Gerald Elliot 1/72 Shackleton Mk. II

KIT #: ?
PRICE: £9 in 1987
DECALS: None provided
REVIEWER: Carmel J. Attard
NOTES: Vac form kit with white metal undercarriage and propeller blades


The Shackleton’s history background and development can be found in several reference books. Rather than repeating same I went through some of its functions in service operations when it formed No 38 RAF Squadron then based at
Hal-Luqa, Malta. In the years after the war circa 1948 a detachment of aircraft consisting of Lancasters was doing its share of patrol as well as an increasing amount of anti- submarine training and other exercises and sorties on search and rescue. By the end of March the Squadron Head Quarters moved to Malta and consisted of a detachment of nine aircraft from both 37 and 38 RAF Squadrons that originally formed at Ramat David conducting several duties over the Mediterranean and the Sahara Desert of missing aircraft and people. But in 1953 the Lancasters were beginning to show definite signs of wear and there was recorded instances of aircraft being scrapped for requiring “abnormal trim for take off”. In January a crew was lost after a mid air collision with a Valetta during a night anti-submarine exercise.

24th September 1953 the first Avro Shackleton arrived and by the end of the year all pilots and aircrew had been converted to the new aircraft. Those early days also brought the Shackleton to a close association with the early days of the Comet crashes. Several SAR duties were flown during January 1954 following a Comet crash near Elba and again in April when a second Comet crashed off the coast of Italy. Both accidents caused worldwide comments and resulted in the temporary withdrawal of the Comet from airline service. In same year airborne escort were provided for HM the Queen at start of her tour of Australia and in May the 38 Squadron Shackletons flew past HMY Britannia as she steamed past Malta. During 1955 Shackletons took part in more ASW exercises. A successful SAR sortie was flown in May when aircraft arrived on the scene just in time to witness the ditching of a Naval Expeditor. A Lindholme drop was carried out, a Dragonfly helicopter was homed in and the crew was saved. In July the Shackleton of 38 Sq provided the first anti-smuggling patrol round Cyprus, involving long tedious hours of flying that was to last for the next four years. At the end of these 4 years the Governor of Cyprus Sir John Harding sent a message of congratulations and in December the Squadron returned from El Adem.

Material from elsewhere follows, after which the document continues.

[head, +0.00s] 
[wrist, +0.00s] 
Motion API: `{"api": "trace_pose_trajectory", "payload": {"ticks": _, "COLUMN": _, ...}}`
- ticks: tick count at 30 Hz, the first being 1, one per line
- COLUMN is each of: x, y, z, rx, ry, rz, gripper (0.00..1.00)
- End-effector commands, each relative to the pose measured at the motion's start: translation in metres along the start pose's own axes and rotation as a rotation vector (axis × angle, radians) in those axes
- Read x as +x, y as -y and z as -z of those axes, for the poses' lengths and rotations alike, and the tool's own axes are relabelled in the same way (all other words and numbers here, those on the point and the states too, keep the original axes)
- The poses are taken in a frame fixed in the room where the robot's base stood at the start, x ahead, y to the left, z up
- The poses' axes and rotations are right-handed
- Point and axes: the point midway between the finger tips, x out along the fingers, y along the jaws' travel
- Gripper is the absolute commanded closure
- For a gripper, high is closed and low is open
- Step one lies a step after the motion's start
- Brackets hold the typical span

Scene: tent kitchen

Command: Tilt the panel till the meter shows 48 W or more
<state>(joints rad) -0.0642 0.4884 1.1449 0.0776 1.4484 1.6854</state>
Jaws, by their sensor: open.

Anti smuggling patrols from Hal-Luqa continued throughout spring 1956. During an exercise a Sea Venom crashed in the sea while making a simulated attack on a Shackleton and a number of sorties were flown to look for survivors. The same year President Nasser seized the Suez Canal and Shackleton of 38 Sq flew several reconnaissance sorties in advance of the possible military action against Egypt. Eventually a detachment of fully armed Shackletons was deployed to Idris. That was the time when they carried sand and black stripe markings on aft of fuselage and outer wings. In November Operation Musketeer, the Anglo French intervention of Egypt started the initial phase, anti-submarine cover was given to allied fleet as it closed the Egyptian coast. In September two of the Hal-Luqa based Shackletons were sent to Nicosia, Cyprus, for anti-smuggling patrols. More SAR duties by the Shackletons were conducted. 3 Sorties were flown to try and find an Admiral Calamai of the Italian Navy who fell overboard from his yacht in an area west of Sardinia. The Admiral was never found but signals of appreciation for the assistance given was received from the Italian Navy.

During a search for an F-86 Sabre pilot the attention of the crew on patrol was attracted by a heliograph flash and a successful Lindholme drop was made to the survivor in his dinghy. During 1957 there were ten SAR incidents with the Shackleton calling on duty on all of them. A lot of time was also spent in locating and shadowing the Russian warships and submarines as they passed through the Mediterranean. Three submarines were shadowed as they transit to Egypt in June. During 1958 an incident records a pilot of an F-100 Super Sabre who baled out at 49,000 ft and was located by the squadron Shackleton after he had been in the water for 40 hours. This showed his appreciation by entertaining the crew concerned in an unparalleled function at Wheelus Air Base where the US pilot was based. A rather more bizarre incident was a search for an unknown man who was seen by the crew of SS Singalhete Prince, 25 miles out at sea and swimming strongly towards Malta.

There were many other follow-up missions over the years many of which involving shadowing the Russian fleet ships as they crossed the central Mediterranean, locating missing servicemen in the desert, locating a missing Canberra jet aircraft of 39Sq that failed to return to Hal-Luqa base, locating an Avro Tudor that crashed in Turkey and had top secret sensitive equipment on board. This was spotted on a mountainside, which was close to the Russian border. Supplies were dropped and the equipment was recovered. The Shackleton remained the stalwart on a good number of missions long time after until its retirement in the form of an Airborne Early Warning system after aircraft types as the AEW Gannet went out of operational service, others were replaced by Shackleton Mk3s and eventually by Nimrod jet aircraft.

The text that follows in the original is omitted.